INSTRUCTIONS FOR THE TASK
Take the records below and extract, word for word, the lines from the one containing "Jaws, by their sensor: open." through the final line, inclusive. Omit pictures.

EXERCISE INPUTS
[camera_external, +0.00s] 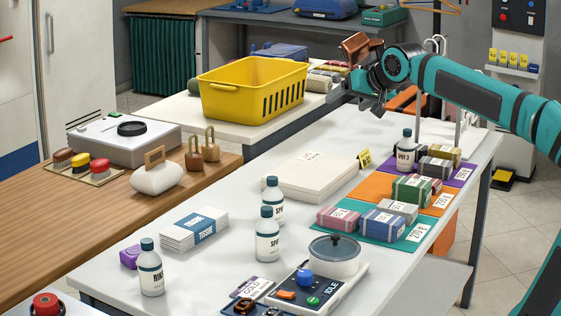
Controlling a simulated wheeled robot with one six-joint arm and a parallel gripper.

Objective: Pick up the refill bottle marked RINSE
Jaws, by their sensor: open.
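A white bottle with a dark teal cap and a label that appears to read RINSE (151,270) stands upright at the front left of the white table (215,280). Similar bottles stand near it: one marked SPOT (267,238), another just behind it (272,200), and one at the back marked SPOT 2 (405,153). My gripper (368,100) is in the air above the far part of the table, well away from the RINSE bottle. It is open, and nothing shows between its fingers.
A purple block (130,257) sits just behind the RINSE bottle. A tissue stack (194,230) lies right of it. A control panel with a round pot (334,258) is at the front. Wrapped bundles (383,224) lie on coloured mats at right. A yellow basket (253,90) stands behind.

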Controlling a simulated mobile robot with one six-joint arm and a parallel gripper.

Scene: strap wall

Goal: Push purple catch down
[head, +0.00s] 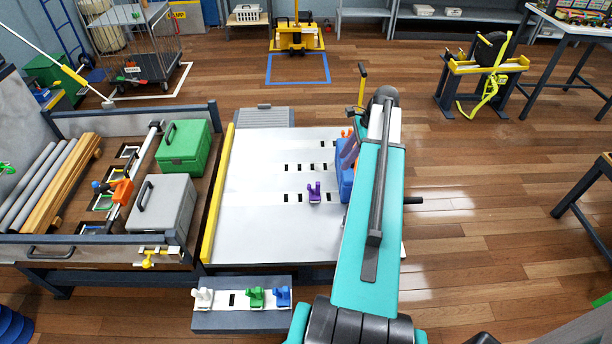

THE SOLUTION
Jaws, by their sensor: open.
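A white bottle with a dark teal cap and a label that appears to read RINSE (151,270) stands upright at the front left of the white table (215,280). Similar bottles stand near it: one marked SPOT (267,238), another just behind it (272,200), and one at the back marked SPOT 2 (405,153). My gripper (368,100) is in the air above the far part of the table, well away from the RINSE bottle. It is open, and nothing shows between its fingers.
A purple block (130,257) sits just behind the RINSE bottle. A tissue stack (194,230) lies right of it. A control panel with a round pot (334,258) is at the front. Wrapped bundles (383,224) lie on coloured mats at right. A yellow basket (253,90) stands behind.

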Controlling a simulated mobile robot with one six-joint arm and a parallel gripper.

Scene: strap wall

Goal: Push purple catch down
[head, +0.00s] 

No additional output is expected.